* [INPUT MATERIAL]

● ● ● ●

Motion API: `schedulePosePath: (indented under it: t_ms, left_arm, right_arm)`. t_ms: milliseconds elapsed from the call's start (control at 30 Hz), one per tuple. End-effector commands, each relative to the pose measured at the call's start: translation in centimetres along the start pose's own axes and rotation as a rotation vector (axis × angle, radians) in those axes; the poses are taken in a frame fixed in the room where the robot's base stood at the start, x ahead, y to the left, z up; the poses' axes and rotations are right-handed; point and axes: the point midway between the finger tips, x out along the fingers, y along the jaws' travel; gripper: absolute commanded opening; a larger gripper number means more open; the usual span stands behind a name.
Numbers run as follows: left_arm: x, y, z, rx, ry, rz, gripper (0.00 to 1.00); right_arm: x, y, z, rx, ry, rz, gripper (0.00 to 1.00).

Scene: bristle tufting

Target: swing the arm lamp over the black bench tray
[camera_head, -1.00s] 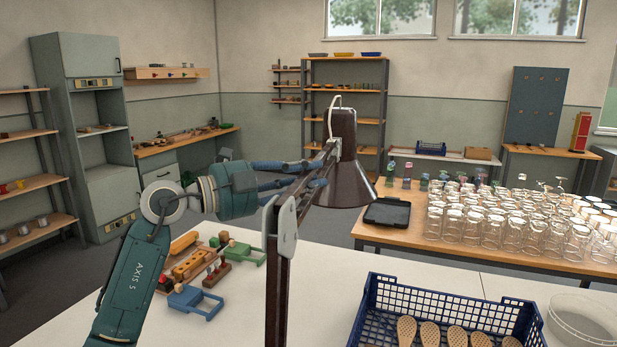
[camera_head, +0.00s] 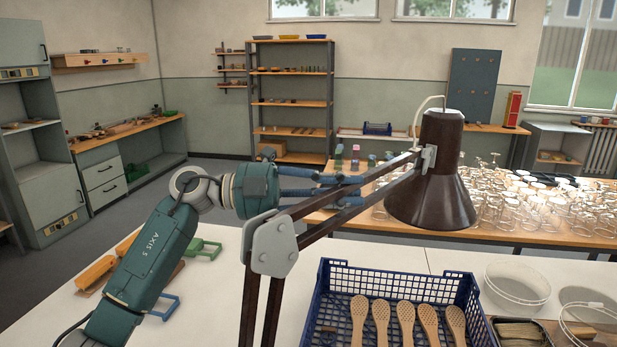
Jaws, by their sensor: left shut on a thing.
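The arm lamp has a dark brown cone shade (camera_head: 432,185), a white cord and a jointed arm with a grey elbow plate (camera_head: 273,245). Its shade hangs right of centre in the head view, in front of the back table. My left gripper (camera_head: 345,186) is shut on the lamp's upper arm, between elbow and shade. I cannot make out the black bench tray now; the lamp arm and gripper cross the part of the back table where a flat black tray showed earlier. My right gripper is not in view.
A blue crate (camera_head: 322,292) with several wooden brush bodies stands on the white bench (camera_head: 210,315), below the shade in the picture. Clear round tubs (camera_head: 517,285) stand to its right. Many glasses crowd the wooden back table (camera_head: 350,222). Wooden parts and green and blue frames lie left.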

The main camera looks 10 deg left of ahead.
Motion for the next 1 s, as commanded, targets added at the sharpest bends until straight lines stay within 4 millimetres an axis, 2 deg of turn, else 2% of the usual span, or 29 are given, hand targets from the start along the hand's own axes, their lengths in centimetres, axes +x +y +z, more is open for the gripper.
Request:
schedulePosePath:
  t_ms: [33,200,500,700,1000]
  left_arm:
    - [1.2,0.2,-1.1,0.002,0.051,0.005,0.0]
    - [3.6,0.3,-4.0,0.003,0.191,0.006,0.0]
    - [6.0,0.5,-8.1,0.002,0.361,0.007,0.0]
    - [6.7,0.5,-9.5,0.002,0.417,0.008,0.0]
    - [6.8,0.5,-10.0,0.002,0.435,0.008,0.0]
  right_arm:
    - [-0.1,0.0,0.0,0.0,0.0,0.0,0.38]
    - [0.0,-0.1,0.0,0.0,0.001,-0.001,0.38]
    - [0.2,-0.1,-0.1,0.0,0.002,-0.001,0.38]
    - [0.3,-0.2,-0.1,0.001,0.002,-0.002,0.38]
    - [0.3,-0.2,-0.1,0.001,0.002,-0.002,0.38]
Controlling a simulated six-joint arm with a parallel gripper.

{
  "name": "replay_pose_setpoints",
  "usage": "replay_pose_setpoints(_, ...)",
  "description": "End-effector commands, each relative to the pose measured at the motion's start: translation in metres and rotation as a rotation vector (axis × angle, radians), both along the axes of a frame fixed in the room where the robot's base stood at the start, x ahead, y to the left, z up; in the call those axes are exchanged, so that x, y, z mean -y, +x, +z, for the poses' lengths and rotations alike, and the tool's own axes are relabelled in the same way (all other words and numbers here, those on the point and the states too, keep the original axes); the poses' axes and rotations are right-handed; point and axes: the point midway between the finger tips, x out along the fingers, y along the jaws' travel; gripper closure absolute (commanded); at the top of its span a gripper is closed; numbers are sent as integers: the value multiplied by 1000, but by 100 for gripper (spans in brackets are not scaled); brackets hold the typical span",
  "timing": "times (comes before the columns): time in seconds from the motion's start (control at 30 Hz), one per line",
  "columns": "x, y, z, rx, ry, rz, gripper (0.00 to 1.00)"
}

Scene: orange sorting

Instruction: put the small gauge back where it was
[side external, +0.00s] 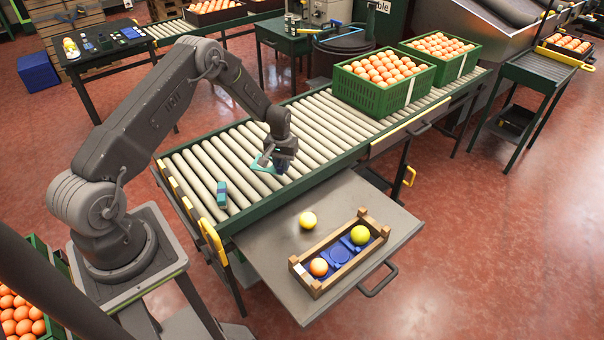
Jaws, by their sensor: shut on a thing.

● ● ● ●

* [YOUR OBJECTIVE]
Pick out the lines that have the word "more". Copy them all.

* [WRITTEN RESPONSE]
Motion API: `schedulePosePath: (indented under it: t_ms, left_arm, right_arm)`. t_ms: milliseconds elapsed from the call's start (control at 30 Hz), one per tuple. End-effector commands, each relative to the pose measured at the call's start: translation in centimetres along the start pose's own axes and rotation as a rotation vector (axis × angle, radians) in those axes; the poses are taken in a frame fixed in the room where the robot's base stood at the start, x ahead, y to the left, z up; the poses' axes and rotations are right-handed; point and axes: the point midway between the finger tips, x out along the fingers, y along the jaws' travel; gripper: absolute commanded opening; a larger gripper number means more open; the usual span stands behind a name.
Motion for the next 1 s, as commanded, targets added at the sharpest bends until straight lines stay within 4 millimetres an axis, 2 deg of turn, else 2% of the usual span, or 29 are given, hand targets from the start along the hand's own axes, their lengths in centimetres, axes +x +y +z, more is open for the gripper.

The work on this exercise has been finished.